We are constantly being told we are in the middle of a housing emergency, with thousands of children in short-term accommodation. Shortages of suitable accommodation act to scythe down living standards, boost inflation, discourage investment and spark a flight of skilled labour. They store up longer term social costs.
Yet supply is held back at a time of great demand by virtue of so many properties being left empty. In many cases, owners may be elderly, no longer in charge of their affairs or over-borrowed. Some are in the hands of financial institutions and vulture funds.
The Green Party has just introduced legislation proposing a levy of up to 6%. Ciarán Cuffe believes that compulsory purchase orders could be used more frequently in such situations.
The 2015 act contains three weaknesses — first, it applies only to individual properties of over 500 square metres, the equivalent of at least two large adjoining houses with gardens.
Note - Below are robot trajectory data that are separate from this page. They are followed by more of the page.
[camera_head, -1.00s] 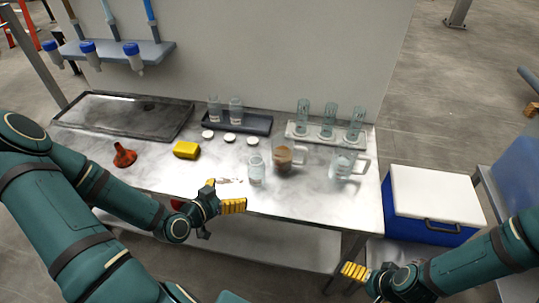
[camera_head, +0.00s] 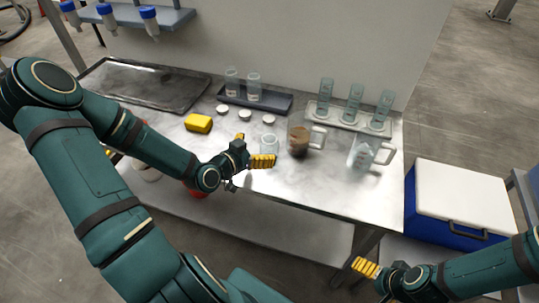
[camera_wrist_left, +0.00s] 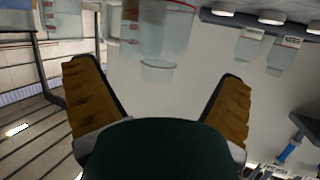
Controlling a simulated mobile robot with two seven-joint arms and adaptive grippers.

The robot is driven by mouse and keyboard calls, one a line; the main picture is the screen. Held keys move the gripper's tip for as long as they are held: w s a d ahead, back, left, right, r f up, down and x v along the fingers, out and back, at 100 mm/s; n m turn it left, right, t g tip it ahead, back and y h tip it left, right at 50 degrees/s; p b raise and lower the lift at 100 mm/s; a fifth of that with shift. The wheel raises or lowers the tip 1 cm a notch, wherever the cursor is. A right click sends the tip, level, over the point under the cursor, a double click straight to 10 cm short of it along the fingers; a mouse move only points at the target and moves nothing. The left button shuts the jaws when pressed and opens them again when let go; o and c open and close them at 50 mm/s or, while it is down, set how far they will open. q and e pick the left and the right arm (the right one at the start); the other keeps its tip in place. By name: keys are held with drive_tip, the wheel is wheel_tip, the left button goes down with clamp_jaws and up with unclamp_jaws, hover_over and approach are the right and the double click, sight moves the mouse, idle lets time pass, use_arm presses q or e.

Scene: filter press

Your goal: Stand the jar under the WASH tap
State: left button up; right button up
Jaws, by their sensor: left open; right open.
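A clear glass jar (camera_head: 269,145) stands upright near the table's front edge. My left gripper (camera_head: 252,150) is open just to its left, with its yellow fingers pointing towards it. In the left wrist view a clear jar (camera_wrist_left: 163,40) appears upside down beyond and between the open fingers (camera_wrist_left: 158,90), not held. Three taps with blue tops (camera_head: 104,10) hang from a grey shelf at the upper left; I cannot read which is WASH. A dark drip tray (camera_head: 150,85) lies below them. My right gripper (camera_head: 366,268) is open and empty, off the table's front right.
A brown-filled pitcher (camera_head: 299,140) and a clear pitcher (camera_head: 362,155) stand right of the jar. Behind are two jars in a dark tray (camera_head: 280,103), white lids (camera_head: 245,115), and tall glasses in a rack (camera_head: 310,112). A yellow sponge (camera_head: 198,123) lies left. A cooler (camera_head: 470,190) stands right.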

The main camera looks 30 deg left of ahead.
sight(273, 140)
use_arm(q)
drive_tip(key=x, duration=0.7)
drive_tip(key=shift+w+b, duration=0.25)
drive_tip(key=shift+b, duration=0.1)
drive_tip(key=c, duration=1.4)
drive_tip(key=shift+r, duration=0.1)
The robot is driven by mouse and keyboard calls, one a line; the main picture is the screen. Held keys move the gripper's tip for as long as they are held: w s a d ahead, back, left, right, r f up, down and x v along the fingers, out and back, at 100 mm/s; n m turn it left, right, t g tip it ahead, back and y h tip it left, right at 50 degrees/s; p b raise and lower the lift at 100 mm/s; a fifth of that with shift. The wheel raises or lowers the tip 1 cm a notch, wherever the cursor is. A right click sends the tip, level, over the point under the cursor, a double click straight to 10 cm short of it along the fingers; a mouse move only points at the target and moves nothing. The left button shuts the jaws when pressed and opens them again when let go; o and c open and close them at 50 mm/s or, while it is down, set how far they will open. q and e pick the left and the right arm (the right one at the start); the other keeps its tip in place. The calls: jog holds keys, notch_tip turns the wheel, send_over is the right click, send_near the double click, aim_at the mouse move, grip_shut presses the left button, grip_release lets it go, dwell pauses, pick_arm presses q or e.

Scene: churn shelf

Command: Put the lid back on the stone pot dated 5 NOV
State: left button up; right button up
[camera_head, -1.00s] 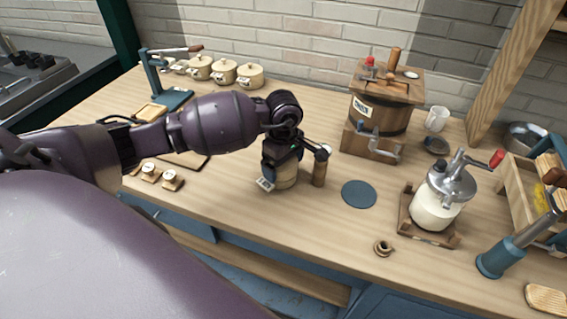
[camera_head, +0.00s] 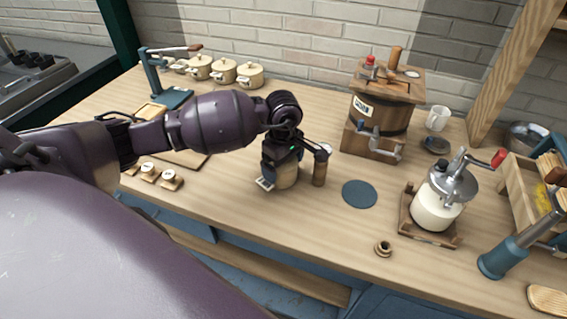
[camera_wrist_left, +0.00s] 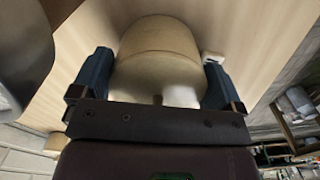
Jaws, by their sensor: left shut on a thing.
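My left gripper (camera_head: 282,160) points down over a cream stone pot (camera_head: 287,179) in the middle of the counter. In the left wrist view its two blue fingers (camera_wrist_left: 153,83) are closed on the sides of a pale round lid (camera_wrist_left: 160,77). The lid's small knob shows near the palm. The tan pot body (camera_wrist_left: 160,36) shows directly beyond the lid. They look in line and close together, but I cannot tell whether the lid is fully seated. A small white piece, perhaps a tag, is beside the pot; no date is readable. My right gripper is not in view.
A wooden cylinder (camera_head: 320,173) stands close right of the pot. A flat blue disc (camera_head: 359,194) lies farther right, then a glass churn (camera_head: 435,208). A wooden barrel churn (camera_head: 380,110) stands behind. Several lidded pots (camera_head: 223,72) line the back left. The front counter is mostly clear.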

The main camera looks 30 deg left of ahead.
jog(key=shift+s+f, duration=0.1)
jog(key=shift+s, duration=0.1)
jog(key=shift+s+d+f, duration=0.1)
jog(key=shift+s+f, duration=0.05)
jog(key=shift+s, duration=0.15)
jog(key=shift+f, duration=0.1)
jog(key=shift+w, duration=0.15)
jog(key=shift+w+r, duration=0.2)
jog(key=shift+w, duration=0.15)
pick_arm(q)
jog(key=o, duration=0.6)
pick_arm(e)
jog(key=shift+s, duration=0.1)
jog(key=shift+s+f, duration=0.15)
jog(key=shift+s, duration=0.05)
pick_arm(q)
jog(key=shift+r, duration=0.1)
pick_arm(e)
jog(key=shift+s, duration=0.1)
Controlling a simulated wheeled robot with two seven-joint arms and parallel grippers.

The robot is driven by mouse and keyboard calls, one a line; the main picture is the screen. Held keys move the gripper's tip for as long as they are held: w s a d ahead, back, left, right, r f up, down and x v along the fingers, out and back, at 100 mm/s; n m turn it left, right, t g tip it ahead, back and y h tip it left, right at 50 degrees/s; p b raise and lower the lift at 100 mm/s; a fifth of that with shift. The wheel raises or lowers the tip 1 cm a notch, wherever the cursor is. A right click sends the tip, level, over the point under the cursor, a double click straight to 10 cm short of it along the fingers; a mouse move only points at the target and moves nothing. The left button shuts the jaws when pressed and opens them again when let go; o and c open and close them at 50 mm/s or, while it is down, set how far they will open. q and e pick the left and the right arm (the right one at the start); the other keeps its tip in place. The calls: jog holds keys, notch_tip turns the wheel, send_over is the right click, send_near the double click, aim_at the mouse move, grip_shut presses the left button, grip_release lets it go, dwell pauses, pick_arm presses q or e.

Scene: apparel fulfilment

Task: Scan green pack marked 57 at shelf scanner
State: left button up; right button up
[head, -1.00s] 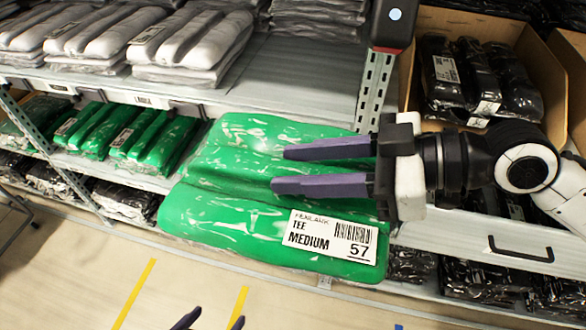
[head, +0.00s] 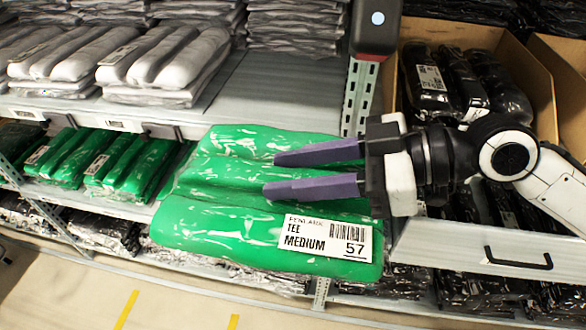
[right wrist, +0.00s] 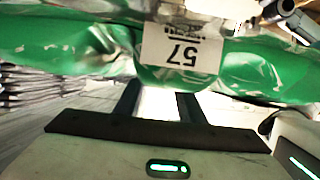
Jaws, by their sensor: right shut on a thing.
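The green pack marked 57 (head: 205,222) is a clear-wrapped bundle of several green rolls. Its white label (head: 325,238) reads "TEE MEDIUM 57" and faces the head camera. My right gripper (head: 268,172) is shut on the pack, with its purple fingers lying across the upper rolls. The pack and its label also show upside down in the right wrist view (right wrist: 182,55), just beyond the fingers (right wrist: 158,98). A dark device with red trim and a round pale light, likely the shelf scanner (head: 377,28), is on the shelf post above the gripper, apart from the pack. My left gripper is out of view.
Other green packs (head: 75,155) lie on the lower shelf at left. Grey-white packs (head: 85,58) lie on the upper shelf (head: 285,90), whose middle is bare.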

Second, loans can be deducted — why should they be? In Cuffe’s view, over-borrowed owners should be encouraged to sell.
A third problem is the current 3% levy, even when eventually applied, is too low in an environment where land values are rising by double digits amounts at present.
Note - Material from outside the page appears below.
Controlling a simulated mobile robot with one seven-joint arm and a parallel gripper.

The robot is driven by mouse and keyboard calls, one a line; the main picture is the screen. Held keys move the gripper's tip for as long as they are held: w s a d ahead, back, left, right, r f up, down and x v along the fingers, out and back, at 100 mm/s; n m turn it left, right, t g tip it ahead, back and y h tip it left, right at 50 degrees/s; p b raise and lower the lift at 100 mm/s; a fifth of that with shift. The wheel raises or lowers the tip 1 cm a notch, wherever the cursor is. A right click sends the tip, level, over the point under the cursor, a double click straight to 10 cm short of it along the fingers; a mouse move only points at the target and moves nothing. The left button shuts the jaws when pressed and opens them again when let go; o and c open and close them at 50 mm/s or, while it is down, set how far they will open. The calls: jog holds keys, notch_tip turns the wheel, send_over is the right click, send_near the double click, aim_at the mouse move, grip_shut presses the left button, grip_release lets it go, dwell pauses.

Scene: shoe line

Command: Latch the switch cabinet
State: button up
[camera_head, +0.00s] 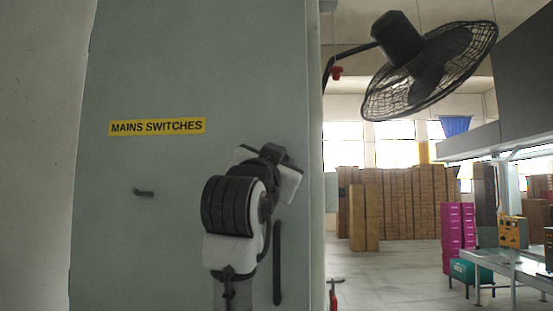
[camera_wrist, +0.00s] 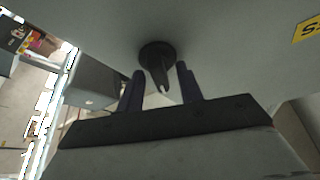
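The grey switch cabinet (camera_head: 150,75) fills the left half of the head view, its front carrying a yellow MAINS SWITCHES label (camera_head: 157,127). My gripper (camera_head: 282,162) is in front of the right part of the cabinet. In the wrist view a dark latch knob (camera_wrist: 158,58) with a round base and a short lever sticks out from the pale cabinet face (camera_wrist: 230,45). My gripper's fingers (camera_wrist: 160,69) are open, one on each side of the lever, with gaps visible. In the head view my arm hides this knob.
A small dark handle (camera_head: 143,192) sits left on the cabinet front, and a long dark vertical bar (camera_head: 277,262) is near its right edge. A black caged fan (camera_head: 425,75) juts out at upper right. Open floor (camera_head: 400,275) lies right of the cabinet, before a workbench (camera_head: 515,268).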

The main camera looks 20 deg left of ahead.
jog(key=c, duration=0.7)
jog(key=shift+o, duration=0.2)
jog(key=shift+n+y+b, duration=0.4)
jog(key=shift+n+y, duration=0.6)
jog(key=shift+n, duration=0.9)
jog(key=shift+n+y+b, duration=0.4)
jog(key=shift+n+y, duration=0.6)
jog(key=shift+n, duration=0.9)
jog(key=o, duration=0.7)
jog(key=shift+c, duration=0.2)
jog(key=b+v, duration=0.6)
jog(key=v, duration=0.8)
In Germany, regional governments actually people to move in, as guardians, to empty properties.
Our constitution guarantees the citizen the right to own private property, and rights as owners, but these rights are not absolute. Those who allow property to lie idle trample not merely on the common good, but on the rights of affected neighbours. An empty house soon becomes a damaged house, and problems quickly spread.
This social sore has been allowed to fester for far too long and needs tackling. Failure to do so amounts to condoning waste at a time of real shortage.
But be in no doubt. Tracking down such owners and facing them down in the courts will be another challenge.
As ever, well-meant laws run the risk of falling down due to ineffectual enforcement. One wonders whether hard-stretched local governments are up to it. But is surely time they got to grips with an issue which will simply not go away.